3
votes

In order to understand how general recursive Function definitions works, and how they comply with Coq's structural recursion constraint, I tried to reimplement it on the Peano natural numbers. I want to define recursive nat -> nat functions that can use any previous values, not just the predecessor. Here is what I did :

  Definition nat_strong_induction_set
             (* erased at extraction, type specification *)
             (P : nat -> Set)
             (* The strong induction step. To build the P n it can, but does not have to, 
                recursively query the construction of any previous P k's. *)
             (ind_step : forall n : nat, (forall k : nat, (lt k n -> P k)) -> P n)
             (n : nat)
    : P n.
  Proof.
    (* Force the hypothesis of ind_step as a standard induction hypothesis *)
    assert (forall m k : nat, lt k m -> P k) as partial_build.
    { induction m.
      - intros k H0. destruct k; inversion H0.
      - intros k H0. apply ind_step. intros k0 H1. apply IHm. apply (lt_transitive k0 k).
        assumption. apply le_lt_equiv. assumption. }
    apply (partial_build (S n) n). apply succ_lt.
  Defined.

I used some custom lemmas on nats that I didn't paste here. It works, I managed to define the euclidean division div a b with it, which recursively uses div (a-b) b. The extraction is almost what I expected :

let nat_strong_induction_set ind_step n =
  let m = S n in
  let rec f n0 k =
    match n0 with
    | O -> assert false (* absurd case *)
    | S n1 -> ind_step k (fun k0 _ -> f n1 k0)
  in f m n

Except for the n0 parameter. We see that the only effect of this parameter is to stop the recursion at the S n-nth step. The extraction also mentions that this assert false should not happen. So why is it extracted ? This seems better

let nat_strong_induction_set ind_step n =
  let rec f k = ind_step k (fun k0 _ -> f k0)
  in f n

It looks like a glitch of Coq's structural recursion constraint, to ensure the termination of all recursions. The Coq definition of nat_strong_induction_set writes lt k n, so Coq knows only previous P k's will be queried. This makes a decreasing chain in the nats, which is forced to terminate in less than S n steps. This allows a structural recursive definition on an additional fuel parameter n0 starting at S n, it won't affect the result. So if it is only a part of the termination proof, why is it not erased by the extraction ?

1

1 Answers

3
votes

Your match is not erased because your definition mixes two things: the termination argument, where the match is needed, and the computationally relevant recursive call, where it isn't.

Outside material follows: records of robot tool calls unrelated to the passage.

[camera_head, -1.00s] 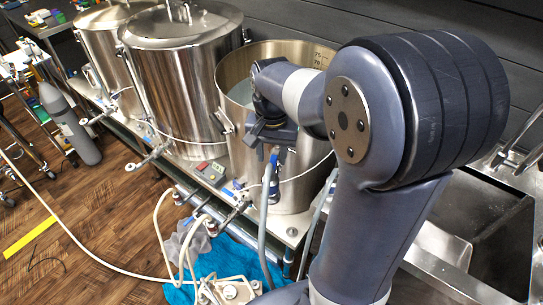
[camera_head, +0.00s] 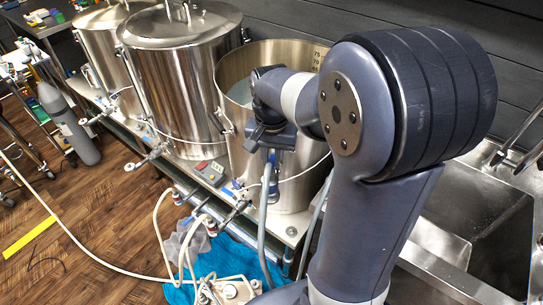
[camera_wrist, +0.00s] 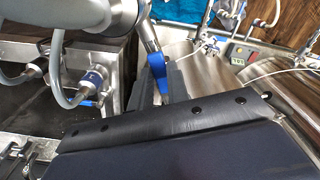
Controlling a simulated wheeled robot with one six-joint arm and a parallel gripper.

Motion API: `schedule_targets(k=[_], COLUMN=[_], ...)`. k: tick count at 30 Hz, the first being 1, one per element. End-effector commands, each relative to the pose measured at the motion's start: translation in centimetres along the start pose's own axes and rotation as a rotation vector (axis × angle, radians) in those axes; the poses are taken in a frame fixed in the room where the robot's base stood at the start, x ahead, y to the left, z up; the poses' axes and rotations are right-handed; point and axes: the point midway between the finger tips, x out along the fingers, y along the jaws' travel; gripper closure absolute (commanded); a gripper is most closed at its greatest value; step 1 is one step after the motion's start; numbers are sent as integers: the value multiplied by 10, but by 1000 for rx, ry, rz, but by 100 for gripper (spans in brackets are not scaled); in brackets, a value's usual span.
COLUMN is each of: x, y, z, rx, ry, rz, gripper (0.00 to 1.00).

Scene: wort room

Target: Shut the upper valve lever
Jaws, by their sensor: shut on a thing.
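My gripper (camera_head: 270,148) is in front of the nearest open steel kettle (camera_head: 300,95), pointing down. In the wrist view, my gripper (camera_wrist: 158,82) is shut on a blue valve lever (camera_wrist: 157,64), with grey fingers on both sides of it. The lever stands on a metal fitting by a grey pipe. In the head view, the lever is mostly hidden by my gripper and wrist. Another blue-handled valve (camera_wrist: 90,82) sits on a hose to the left in the wrist view.
Two lidded kettles (camera_head: 180,80) stand to the left on the same bench. A red and grey control box (camera_head: 209,172) and hoses (camera_head: 165,230) lie in front. A sink (camera_head: 480,240) is at the right. A blue cloth (camera_head: 235,265) lies below.

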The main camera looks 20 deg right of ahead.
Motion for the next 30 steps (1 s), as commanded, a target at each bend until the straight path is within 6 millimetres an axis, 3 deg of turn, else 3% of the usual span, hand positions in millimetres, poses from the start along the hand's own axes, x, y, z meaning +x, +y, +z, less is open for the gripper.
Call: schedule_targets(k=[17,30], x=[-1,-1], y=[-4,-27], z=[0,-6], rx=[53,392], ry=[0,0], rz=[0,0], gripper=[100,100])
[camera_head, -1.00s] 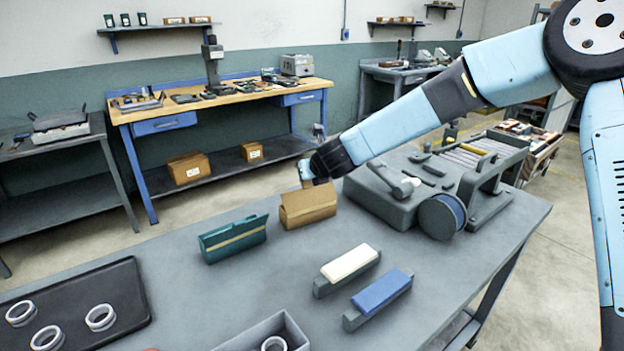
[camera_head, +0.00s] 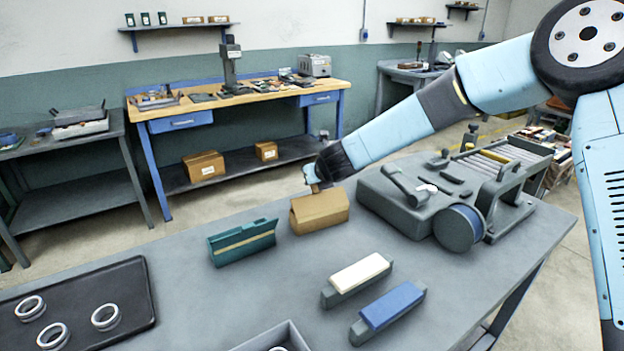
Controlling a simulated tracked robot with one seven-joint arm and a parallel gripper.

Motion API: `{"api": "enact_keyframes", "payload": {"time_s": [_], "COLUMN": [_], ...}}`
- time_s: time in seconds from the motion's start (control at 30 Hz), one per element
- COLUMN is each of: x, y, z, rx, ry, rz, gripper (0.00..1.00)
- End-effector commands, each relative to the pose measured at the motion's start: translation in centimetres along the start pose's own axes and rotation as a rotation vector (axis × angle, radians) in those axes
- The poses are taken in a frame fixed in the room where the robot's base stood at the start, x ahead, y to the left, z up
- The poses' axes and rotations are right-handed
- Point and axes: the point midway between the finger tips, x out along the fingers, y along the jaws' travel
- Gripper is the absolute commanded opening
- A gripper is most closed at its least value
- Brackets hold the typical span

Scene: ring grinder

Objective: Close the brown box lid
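The brown box (camera_head: 320,214) stands on the grey workbench, in the middle of the head view. Its top now shows as a smooth sloping brown face, and no open gap shows along its front. The lid appears to lie down over the box, but I cannot tell whether it is fully shut. My gripper (camera_head: 313,184) is at the far left upper edge of the box, close to the lid or touching it. Its fingers are small and partly hidden, so I cannot tell whether they are open or shut.
A teal box (camera_head: 242,243) with a tan strip stands just left. White (camera_head: 362,272) and blue (camera_head: 392,305) blocks on grey bases lie in front. The grey grinder (camera_head: 410,200) is close on the right. A black tray (camera_head: 120,282) with rings is at the left.

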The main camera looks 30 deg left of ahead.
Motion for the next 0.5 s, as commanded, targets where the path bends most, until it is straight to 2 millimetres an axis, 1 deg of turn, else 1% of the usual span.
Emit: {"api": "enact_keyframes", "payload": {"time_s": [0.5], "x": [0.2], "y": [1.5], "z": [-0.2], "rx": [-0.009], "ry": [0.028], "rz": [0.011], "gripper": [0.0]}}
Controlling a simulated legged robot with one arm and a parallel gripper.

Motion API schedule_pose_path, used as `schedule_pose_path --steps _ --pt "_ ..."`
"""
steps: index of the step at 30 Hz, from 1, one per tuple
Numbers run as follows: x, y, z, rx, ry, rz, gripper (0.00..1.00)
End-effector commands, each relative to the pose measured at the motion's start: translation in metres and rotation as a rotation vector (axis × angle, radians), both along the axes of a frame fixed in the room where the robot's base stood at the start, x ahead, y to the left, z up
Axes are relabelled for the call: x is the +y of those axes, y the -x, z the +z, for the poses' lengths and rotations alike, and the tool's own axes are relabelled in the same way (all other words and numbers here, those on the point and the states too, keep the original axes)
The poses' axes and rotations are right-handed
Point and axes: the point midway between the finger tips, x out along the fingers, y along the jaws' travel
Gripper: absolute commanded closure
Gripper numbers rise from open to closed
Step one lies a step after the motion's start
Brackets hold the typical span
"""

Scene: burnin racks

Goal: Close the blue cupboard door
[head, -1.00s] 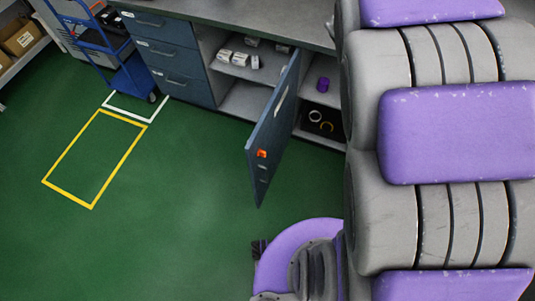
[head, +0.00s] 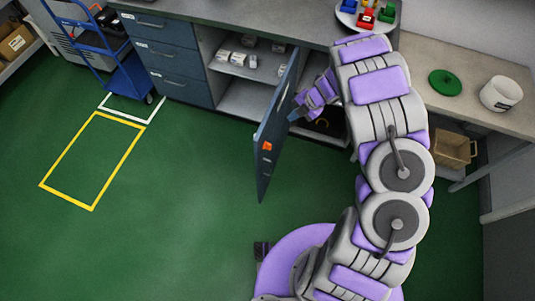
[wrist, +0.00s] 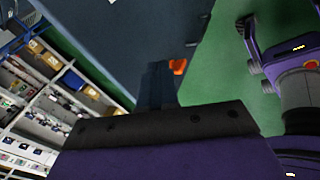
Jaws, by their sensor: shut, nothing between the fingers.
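The blue cupboard door (head: 272,135) stands open, jutting out from the cupboard under the counter. It has an orange tag (head: 267,146) low on it. In the wrist view the door (wrist: 125,35) is a large dark blue panel filling the top middle, with the orange tag (wrist: 179,66) near its edge. My gripper (head: 294,116) is just right of the door, near the cupboard opening. In the wrist view its shut fingers (wrist: 156,85) overlap the door panel. Nothing shows between them. I cannot tell whether they touch the door.
White boxes (head: 250,61) lie on the cupboard shelf. Blue drawers (head: 167,60) and a blue cart (head: 126,72) stand to the left. A tray (head: 349,14) of coloured parts, a green disc (head: 445,83) and a white tub (head: 501,94) are on the counters. The green floor left of the door is clear.

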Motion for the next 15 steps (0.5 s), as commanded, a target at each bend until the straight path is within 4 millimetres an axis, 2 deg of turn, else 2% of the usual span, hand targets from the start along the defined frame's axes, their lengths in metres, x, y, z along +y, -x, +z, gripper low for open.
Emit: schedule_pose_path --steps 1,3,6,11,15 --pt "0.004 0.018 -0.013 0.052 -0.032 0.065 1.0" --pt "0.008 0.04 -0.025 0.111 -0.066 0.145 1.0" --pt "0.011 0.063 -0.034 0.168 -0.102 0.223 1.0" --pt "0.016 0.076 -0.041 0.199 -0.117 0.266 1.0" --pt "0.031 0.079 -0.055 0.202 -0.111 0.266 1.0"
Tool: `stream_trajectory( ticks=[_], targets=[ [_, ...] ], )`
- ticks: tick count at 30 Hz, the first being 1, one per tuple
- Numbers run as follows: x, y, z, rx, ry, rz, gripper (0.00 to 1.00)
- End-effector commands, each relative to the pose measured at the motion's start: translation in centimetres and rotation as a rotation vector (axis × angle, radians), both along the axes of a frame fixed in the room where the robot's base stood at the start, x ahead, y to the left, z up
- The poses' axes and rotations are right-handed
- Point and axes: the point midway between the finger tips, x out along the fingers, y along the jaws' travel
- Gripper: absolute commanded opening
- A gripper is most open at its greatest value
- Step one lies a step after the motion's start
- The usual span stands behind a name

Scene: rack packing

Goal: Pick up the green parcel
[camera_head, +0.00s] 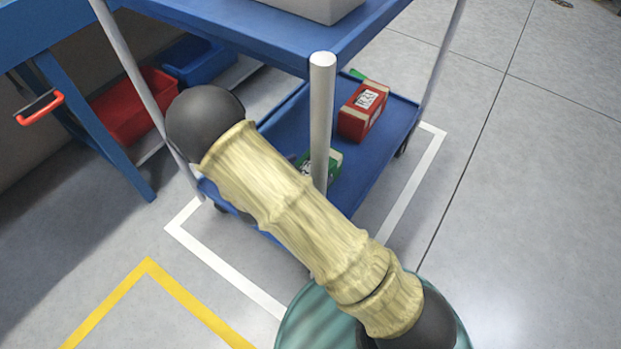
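A green parcel (335,161) with a white label lies on the lower blue shelf (373,172) of a cart. It is partly hidden behind the cart's grey front post and my arm. A small bit of green also shows farther back on that shelf, behind a red parcel (362,111); I cannot tell what it belongs to. My arm crosses the middle of the view in front of the shelf. My gripper is not visible, so its place relative to the green parcel cannot be seen.
The cart has a blue upper shelf (290,32) with a grey box (318,6) on it, and grey posts (322,110). A blue table (60,25) stands at left, near red (133,108) and blue bins (196,62). The floor at right is clear.

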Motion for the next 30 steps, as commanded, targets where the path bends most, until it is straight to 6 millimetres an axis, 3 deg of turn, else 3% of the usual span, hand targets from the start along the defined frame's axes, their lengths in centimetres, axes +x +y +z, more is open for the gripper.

To force erasure, you need to convince Coq that the match is computationally irrelevant. You can do so by making the termination argument -- that is, the induction on m -- produce the proof of a proposition instead of a function of type forall m k, lt k m -> P k. Luckily, the standard library provides an easy way of doing so, with the Fix combinator:

Require Import Coq.Arith.Wf_nat.

Definition nat_strong_induction_set
             (P : nat -> Set)
             (ind_step : forall n : nat, (forall k : nat, (lt k n -> P k)) -> P n)
             (n : nat)
    : P n :=
  Fix lt_wf P ind_step n.

Here, lt_wf is a proof that lt is well-founded. When you extract this function, you get

let rec nat_strong_induction_set ind_step n =
  ind_step n (fun y _ -> nat_strong_induction_set ind_step y)

which is exactly what you wanted.

(As an aside, note that you don't need well-founded recursion to define division -- check for instance how it is defined in the Mathematical Components library.)